Bullock’s Jane Bodine offers nothing new. Some of her pranks, specifically one ploy to feed her candidate’s unsuspecting competitor a Nazi quotation during the campaign’s final debate, are good for a laugh. But it seems as though screenwriter Peter Straughan and director David Gordon Green realized near the end that they’d written a feature-length film celebrating consultants’ ability to install a lying, oligarchic, IMF-beholden stooge to a South American presidency, and decided they ought to wrap things up more palatably. So they cop out, closing on an unlikely, feel-good character turn for Bodine.

That’s the problem with focusing a story on the diabolical strategist, the one mythical figure in this godforsaken political system who’s got it all figured out. Either the character repents, and you have a cornball ending, or the character doesn’t, and you have a soapy endorsement of sociopathy.

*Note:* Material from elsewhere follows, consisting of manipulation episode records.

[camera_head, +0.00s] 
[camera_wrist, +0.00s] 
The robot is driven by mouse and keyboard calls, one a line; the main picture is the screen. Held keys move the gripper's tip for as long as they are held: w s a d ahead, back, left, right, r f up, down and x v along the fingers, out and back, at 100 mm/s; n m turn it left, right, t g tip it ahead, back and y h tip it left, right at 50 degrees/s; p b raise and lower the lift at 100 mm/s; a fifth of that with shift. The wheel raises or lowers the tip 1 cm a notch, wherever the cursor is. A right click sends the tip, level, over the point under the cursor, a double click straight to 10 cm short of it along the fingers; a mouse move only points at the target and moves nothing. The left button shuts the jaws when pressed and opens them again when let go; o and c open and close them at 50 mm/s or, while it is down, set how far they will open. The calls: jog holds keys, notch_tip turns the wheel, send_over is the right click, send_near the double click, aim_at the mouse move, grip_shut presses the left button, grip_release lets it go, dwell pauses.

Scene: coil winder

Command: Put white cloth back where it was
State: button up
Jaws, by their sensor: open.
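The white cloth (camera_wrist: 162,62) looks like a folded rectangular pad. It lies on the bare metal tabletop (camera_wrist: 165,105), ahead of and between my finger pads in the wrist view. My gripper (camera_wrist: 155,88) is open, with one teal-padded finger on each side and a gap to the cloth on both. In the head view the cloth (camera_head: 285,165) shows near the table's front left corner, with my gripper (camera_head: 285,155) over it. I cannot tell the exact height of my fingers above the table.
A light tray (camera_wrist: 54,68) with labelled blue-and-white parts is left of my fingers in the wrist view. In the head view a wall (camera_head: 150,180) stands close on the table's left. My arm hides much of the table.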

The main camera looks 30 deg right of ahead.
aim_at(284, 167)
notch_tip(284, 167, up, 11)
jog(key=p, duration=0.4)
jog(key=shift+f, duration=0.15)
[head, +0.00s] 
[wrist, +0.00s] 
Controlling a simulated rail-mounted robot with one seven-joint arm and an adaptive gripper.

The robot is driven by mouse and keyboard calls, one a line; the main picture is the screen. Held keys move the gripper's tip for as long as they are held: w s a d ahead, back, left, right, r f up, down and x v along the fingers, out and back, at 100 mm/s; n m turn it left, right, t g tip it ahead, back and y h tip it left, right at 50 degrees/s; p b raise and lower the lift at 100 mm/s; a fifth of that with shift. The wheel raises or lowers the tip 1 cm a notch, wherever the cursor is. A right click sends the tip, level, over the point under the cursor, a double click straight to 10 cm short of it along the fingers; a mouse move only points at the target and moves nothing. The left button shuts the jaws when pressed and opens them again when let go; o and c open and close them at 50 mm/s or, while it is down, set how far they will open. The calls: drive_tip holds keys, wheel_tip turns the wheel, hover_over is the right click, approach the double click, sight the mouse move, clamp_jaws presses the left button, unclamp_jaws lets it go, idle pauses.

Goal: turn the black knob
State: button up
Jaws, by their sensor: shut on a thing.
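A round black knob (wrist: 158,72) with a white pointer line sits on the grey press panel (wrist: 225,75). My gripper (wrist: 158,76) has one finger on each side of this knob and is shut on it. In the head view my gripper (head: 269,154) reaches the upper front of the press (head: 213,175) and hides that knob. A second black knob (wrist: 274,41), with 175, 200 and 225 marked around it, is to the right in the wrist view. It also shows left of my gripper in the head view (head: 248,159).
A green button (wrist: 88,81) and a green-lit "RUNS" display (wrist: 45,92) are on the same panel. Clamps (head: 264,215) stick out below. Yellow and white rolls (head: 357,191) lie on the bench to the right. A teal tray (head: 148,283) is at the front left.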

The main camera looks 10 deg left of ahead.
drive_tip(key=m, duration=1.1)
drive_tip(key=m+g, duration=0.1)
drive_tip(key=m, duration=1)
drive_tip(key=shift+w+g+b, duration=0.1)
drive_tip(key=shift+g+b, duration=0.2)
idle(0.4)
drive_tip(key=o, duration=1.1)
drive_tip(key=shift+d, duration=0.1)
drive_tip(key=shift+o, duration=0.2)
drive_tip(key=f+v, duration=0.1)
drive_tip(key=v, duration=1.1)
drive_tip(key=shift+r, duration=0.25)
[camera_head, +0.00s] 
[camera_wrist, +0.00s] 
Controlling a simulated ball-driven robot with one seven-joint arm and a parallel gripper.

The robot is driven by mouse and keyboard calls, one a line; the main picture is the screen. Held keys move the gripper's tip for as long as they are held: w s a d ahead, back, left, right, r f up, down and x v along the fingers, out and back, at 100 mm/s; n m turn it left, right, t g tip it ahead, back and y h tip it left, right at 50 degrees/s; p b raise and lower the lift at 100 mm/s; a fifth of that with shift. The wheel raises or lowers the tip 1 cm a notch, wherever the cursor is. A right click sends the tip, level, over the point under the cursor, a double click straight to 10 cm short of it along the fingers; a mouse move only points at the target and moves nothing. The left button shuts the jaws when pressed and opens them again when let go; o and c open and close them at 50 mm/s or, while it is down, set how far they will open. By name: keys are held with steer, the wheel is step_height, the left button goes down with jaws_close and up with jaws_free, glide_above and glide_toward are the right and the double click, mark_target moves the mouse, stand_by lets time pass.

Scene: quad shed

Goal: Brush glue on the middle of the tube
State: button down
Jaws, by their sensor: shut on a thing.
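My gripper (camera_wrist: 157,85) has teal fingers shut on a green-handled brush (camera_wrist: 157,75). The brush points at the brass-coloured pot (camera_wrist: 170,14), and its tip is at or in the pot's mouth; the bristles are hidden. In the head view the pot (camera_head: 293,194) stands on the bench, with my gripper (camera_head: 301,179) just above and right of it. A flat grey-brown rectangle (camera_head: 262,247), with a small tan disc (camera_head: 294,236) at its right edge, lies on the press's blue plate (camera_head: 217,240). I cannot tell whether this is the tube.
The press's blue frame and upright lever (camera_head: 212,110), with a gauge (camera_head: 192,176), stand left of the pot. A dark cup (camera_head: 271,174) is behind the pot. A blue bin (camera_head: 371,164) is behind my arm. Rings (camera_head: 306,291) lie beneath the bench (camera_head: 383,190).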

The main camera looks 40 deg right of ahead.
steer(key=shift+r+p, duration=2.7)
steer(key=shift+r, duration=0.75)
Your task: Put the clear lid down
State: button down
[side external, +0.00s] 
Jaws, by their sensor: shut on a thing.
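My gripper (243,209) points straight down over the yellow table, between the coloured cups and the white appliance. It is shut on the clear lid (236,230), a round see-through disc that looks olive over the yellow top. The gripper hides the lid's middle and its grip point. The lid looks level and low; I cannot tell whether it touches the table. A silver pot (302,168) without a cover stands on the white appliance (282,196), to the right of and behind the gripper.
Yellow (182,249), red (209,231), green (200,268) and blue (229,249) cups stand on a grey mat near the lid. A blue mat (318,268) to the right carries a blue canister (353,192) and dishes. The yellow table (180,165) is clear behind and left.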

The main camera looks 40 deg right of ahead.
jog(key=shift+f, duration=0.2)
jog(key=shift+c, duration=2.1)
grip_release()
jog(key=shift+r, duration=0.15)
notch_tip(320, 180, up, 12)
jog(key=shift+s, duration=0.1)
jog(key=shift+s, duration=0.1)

Can Hollywood find a way to take the political consultant character in a new direction? It already has. Among the many achievements of HBO’s Veep is its discovery of a new, post-Carville political consultant character, one that’s just as cuttingly entertaining but truer to reality. (Vice) President Selina Meyers (Julia Louis-Dreyfus) has a stable of advisers including Dan Egan (Reid Scott) and Jonah Ryan (Timothy Simons) who have internalized and aspire to the Carville cult; it’s just that reality interrupts to remind them that things don’t work like that. There just aren’t enough cigarettes or bottles of Scotch in the world to give any political consultant the power that we, in our fits of frustration, guiltily wish they had.